--- Goal of the exercise ---
Starting at the first line of the listing below, repeat each line exactly until the line containing "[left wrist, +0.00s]", which you include. Leave out pictures.

** Start Information supplied **

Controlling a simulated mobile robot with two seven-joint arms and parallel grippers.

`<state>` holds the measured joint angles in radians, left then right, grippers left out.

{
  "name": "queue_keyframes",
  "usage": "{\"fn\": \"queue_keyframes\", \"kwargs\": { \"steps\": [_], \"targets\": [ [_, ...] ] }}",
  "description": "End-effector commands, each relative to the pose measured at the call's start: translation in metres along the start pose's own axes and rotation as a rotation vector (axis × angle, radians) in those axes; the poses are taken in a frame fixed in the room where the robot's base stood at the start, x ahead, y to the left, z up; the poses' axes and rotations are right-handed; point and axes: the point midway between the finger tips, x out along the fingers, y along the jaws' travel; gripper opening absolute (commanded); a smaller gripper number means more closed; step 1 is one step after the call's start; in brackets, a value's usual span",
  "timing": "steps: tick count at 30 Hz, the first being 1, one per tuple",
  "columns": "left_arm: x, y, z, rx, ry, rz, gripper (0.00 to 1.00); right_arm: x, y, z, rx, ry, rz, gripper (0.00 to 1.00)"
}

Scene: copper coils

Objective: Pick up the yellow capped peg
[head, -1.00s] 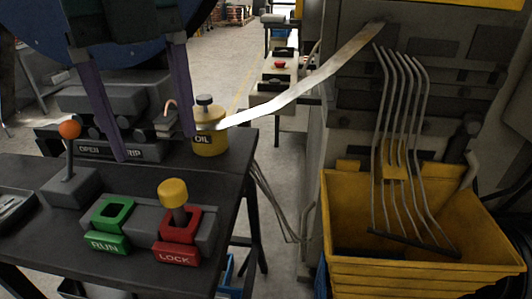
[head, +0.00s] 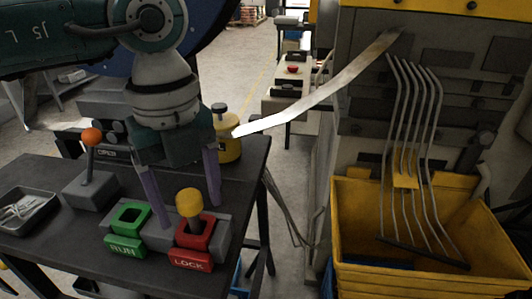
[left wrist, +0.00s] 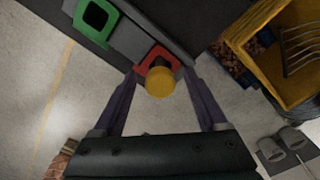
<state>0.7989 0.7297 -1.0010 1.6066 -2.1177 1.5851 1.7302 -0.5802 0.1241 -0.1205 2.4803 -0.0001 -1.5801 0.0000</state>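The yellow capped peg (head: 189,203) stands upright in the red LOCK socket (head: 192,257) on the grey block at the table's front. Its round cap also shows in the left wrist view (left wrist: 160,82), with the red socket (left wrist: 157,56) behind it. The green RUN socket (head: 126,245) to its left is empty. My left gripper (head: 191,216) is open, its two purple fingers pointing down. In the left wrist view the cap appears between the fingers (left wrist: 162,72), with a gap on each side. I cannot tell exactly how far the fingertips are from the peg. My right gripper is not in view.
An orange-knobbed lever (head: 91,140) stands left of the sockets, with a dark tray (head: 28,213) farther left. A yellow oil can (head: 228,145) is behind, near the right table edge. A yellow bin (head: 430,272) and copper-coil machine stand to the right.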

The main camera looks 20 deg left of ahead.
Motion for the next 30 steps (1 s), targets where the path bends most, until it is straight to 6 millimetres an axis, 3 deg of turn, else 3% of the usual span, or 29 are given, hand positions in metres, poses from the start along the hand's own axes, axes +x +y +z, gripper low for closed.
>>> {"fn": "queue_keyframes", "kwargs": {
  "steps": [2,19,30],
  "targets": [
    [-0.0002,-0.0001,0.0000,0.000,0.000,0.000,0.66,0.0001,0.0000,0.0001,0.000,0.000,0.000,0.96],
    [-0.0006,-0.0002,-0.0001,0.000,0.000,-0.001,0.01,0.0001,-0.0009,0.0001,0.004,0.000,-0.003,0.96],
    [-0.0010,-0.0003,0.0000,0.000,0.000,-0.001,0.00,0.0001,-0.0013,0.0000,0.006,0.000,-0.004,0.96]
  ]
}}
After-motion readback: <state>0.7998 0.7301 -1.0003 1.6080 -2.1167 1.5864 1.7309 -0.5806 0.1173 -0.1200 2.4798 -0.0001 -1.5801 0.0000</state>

** End Information supplied **

--- Solution for this task ---
Controlling a simulated mobile robot with two seven-joint arms and parallel grippers.

`<state>` holds the measured joint angles in radians, left then right, grippers left out.

{
  "name": "queue_keyframes",
  "usage": "{\"fn\": \"queue_keyframes\", \"kwargs\": { \"steps\": [_], \"targets\": [ [_, ...] ] }}",
  "description": "End-effector commands, each relative to the pose measured at the call's start: translation in metres along the start pose's own axes and rotation as a rotation vector (axis × angle, radians) in those axes; the poses are taken in a frame fixed in the room where the robot's base stood at the start, x ahead, y to the left, z up; the poses' axes and rotations are right-handed; point and axes: the point midway between the finger tips, x out along the fingers, y along the jaws' travel; gripper opening absolute (commanded); a smaller gripper number means more closed; step 1 is one step after the call's start; in brackets, a value's usual span",
  "timing": "steps: tick count at 30 Hz, the first being 1, one per tuple",
  "columns": "left_arm: x, y, z, rx, ry, rz, gripper (0.00 to 1.00); right_arm: x, y, z, rx, ry, rz, gripper (0.00 to 1.00)"
}

Scene: copper coils

Objective: Pick up the yellow capped peg
[head, -1.00s] 
[head, +0.00s] 
[left wrist, +0.00s] 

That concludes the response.